## Exercise requirements
Restate verbatim the lines between the one holding "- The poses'" and the one holding "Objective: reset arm", both included, and no others.

## The data
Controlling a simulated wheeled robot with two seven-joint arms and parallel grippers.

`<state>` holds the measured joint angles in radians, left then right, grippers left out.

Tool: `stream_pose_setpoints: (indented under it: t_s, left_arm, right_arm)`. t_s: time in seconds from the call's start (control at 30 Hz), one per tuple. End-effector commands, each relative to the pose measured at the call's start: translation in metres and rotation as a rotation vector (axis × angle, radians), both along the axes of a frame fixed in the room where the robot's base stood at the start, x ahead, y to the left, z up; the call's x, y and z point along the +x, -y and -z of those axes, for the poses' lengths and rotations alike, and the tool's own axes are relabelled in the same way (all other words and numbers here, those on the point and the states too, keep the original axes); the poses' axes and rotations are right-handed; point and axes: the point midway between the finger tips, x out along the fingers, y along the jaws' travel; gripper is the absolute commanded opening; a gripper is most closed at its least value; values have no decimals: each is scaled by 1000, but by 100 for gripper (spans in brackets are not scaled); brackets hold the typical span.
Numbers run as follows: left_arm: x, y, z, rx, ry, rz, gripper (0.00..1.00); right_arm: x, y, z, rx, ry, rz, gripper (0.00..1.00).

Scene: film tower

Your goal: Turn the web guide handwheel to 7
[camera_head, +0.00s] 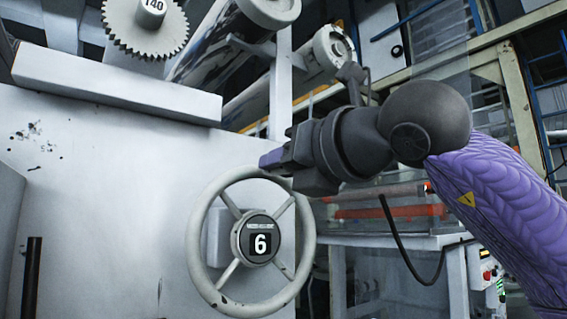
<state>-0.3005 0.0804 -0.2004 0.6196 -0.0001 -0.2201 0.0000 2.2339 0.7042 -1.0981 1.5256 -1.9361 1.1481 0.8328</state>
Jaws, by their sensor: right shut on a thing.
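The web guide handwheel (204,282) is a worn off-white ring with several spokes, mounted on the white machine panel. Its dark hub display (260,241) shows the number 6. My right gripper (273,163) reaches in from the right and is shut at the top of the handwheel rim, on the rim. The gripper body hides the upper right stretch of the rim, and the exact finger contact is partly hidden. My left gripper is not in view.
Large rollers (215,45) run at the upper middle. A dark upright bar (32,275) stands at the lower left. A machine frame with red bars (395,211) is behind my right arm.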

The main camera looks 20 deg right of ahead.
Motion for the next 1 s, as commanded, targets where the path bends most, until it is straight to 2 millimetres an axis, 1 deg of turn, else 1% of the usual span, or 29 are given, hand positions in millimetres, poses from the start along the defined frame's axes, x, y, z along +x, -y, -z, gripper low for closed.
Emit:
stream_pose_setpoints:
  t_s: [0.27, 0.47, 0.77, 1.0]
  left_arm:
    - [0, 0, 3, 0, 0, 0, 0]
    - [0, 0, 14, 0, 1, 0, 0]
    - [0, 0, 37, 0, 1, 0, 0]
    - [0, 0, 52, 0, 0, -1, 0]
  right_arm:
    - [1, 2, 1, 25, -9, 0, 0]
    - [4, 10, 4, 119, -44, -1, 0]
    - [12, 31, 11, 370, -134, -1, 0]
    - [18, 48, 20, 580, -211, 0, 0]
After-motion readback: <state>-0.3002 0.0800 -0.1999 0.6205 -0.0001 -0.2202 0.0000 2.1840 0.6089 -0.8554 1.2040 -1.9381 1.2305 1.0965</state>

...

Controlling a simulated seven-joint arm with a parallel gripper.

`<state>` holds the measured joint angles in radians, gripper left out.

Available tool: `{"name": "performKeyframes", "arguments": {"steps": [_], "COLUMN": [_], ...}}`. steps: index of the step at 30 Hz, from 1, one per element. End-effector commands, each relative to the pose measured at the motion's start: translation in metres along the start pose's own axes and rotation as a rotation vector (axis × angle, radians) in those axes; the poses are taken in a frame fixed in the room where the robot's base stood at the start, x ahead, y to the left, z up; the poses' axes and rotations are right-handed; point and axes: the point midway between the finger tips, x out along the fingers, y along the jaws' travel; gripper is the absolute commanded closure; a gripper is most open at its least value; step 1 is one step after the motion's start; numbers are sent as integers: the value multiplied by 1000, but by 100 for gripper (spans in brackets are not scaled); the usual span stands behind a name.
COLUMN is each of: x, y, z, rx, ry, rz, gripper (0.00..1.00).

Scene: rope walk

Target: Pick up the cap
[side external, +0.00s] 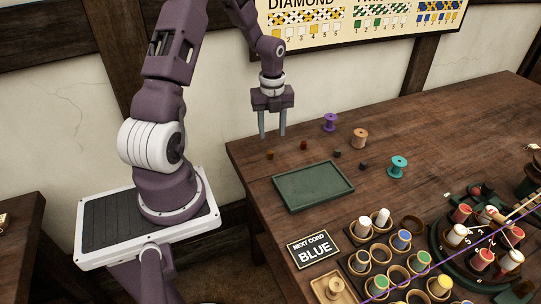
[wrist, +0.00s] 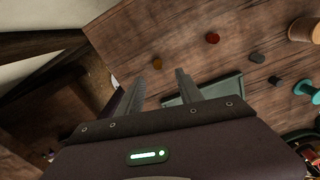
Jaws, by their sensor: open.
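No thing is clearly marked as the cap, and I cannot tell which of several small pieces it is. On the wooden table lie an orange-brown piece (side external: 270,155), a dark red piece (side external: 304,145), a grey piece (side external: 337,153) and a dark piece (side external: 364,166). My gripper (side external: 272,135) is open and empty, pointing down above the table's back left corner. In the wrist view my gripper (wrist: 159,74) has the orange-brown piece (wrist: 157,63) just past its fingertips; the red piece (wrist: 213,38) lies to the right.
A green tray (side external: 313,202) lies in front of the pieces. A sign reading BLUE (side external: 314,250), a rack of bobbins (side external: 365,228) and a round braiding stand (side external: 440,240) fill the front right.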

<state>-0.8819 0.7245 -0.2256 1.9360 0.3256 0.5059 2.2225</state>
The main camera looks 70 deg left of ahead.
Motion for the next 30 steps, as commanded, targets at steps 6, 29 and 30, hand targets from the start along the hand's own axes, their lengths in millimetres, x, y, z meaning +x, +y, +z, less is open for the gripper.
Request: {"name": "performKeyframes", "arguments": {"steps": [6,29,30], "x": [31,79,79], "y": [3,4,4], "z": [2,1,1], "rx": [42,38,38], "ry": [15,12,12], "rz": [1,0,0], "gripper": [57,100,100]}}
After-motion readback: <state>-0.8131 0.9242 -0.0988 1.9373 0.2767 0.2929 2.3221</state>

==

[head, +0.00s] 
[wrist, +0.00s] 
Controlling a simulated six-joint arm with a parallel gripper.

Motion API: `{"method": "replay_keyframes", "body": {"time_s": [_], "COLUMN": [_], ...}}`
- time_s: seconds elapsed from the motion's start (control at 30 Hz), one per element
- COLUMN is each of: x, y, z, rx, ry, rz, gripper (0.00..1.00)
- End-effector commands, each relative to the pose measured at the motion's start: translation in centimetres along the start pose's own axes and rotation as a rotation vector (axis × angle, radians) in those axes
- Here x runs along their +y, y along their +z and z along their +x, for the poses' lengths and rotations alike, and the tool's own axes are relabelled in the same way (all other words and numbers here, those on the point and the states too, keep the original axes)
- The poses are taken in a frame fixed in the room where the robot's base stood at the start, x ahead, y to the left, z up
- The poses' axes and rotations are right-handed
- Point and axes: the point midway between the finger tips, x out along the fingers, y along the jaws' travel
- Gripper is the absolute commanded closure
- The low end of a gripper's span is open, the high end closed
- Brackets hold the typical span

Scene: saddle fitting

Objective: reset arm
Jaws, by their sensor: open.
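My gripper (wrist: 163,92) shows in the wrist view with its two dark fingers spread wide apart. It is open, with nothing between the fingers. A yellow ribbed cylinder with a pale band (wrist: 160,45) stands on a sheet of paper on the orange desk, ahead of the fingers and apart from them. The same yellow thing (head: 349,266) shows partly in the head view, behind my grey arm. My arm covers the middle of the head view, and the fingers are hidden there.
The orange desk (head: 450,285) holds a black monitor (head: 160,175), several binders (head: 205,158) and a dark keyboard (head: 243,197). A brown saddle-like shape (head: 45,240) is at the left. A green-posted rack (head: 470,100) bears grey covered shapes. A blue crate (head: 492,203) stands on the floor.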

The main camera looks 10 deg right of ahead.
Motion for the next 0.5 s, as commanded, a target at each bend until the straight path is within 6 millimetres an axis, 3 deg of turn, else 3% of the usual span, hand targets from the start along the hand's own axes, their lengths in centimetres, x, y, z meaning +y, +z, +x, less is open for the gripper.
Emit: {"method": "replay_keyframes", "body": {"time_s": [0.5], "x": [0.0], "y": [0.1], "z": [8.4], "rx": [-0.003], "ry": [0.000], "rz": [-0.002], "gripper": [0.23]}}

## Exercise result
- The poses' axes and rotations are right-handed
- Point and axes: the point midway between the finger tips, x out along the fingers, y along the jaws' travel
- Gripper is the absolute commanded closure
- The low end of a gripper's span is open, the high end closed
- Brackets hold the typical span

Scene: saddle fitting

Objective: reset arm

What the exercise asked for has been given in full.